Defensive Distillation is another way to address this problems as discussed [here](https://arxiv.org/pdf/1705.05264.pdf) and here. Defensive distillation is a variant of network distillation where the probability vector predictions of a network is fed as training labels for the distilled network with the same architecture. Using such soft labels for training makes the distilled network smooth and less sensitive to variations in input and robust to adversarial inputs.

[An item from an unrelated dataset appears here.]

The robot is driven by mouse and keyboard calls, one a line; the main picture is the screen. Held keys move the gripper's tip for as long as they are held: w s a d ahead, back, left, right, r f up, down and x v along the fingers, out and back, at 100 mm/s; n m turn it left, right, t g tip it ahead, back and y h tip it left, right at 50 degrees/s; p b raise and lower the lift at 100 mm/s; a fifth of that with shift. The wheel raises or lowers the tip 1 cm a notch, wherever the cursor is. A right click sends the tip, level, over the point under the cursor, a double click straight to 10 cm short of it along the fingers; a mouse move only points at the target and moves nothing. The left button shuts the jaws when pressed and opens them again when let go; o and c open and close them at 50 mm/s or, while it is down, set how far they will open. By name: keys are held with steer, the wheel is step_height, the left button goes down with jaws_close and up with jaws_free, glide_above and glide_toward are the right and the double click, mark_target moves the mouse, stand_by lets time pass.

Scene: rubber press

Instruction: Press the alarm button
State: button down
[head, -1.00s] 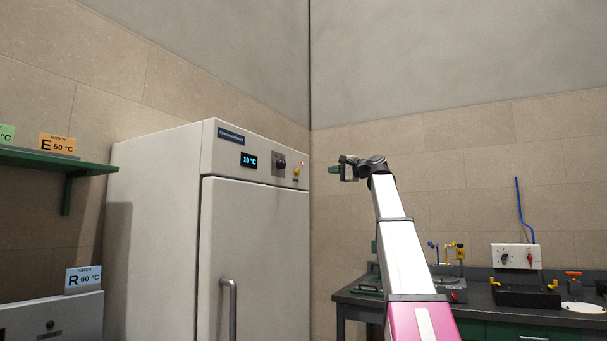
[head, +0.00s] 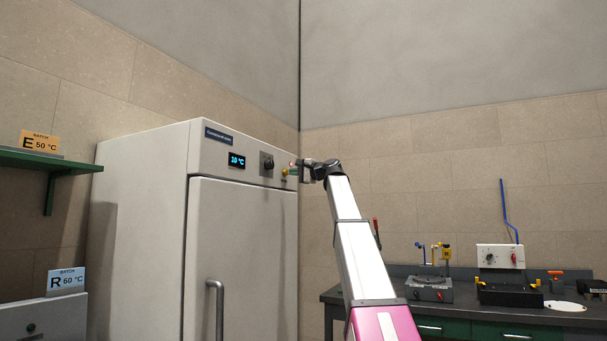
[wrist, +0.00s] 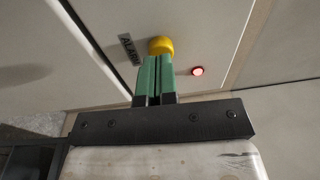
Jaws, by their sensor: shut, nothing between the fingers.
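The alarm button is a yellow knob on the cabinet's upper front panel. In the wrist view the yellow button (wrist: 160,45) sits just beyond my gripper's (wrist: 155,57) green fingertips, beside an ALARM label (wrist: 129,48). The fingers are shut with nothing between them. The fingertips overlap the button's lower edge; I cannot tell whether they touch it. In the head view my gripper (head: 294,171) is at the panel's right end, and the button (head: 285,172) shows at its tip. A red lamp (wrist: 198,71) glows to the right of the button.
The white cabinet (head: 240,255) has a 10 °C display (head: 237,161), a black dial (head: 267,164) and a door handle (head: 215,310). A dark bench (head: 460,300) with equipment stands at right. A green shelf (head: 45,161) is at left. The air around my arm looks clear.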

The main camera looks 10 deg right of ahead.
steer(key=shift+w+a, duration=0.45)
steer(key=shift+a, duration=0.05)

DeepSafe, another promising approach, is discussed here. This is a technique that is based on the principal that all inputs within a region of the input space belongs to the same class and will be labelled the same. DeepSafe first groups known labelled inputs into different clusters, with each cluster containing images of same class and representing a region in the input space. Then it finds if there are inputs within this region which is classified differently. If no such input within the region is found, then it is deemed safe. If one is found, then the region is redrawn and the experiment repeated until a safe region is found.

As discussed in this paper here, perhaps adversarial examples are inevitable and harder to defend against particularly in higher dimensions. Regardless, this is an important topic for everyone involved in the field, from executives to enthusiasts and all research and development on the topic should be followed closely and supported as possible.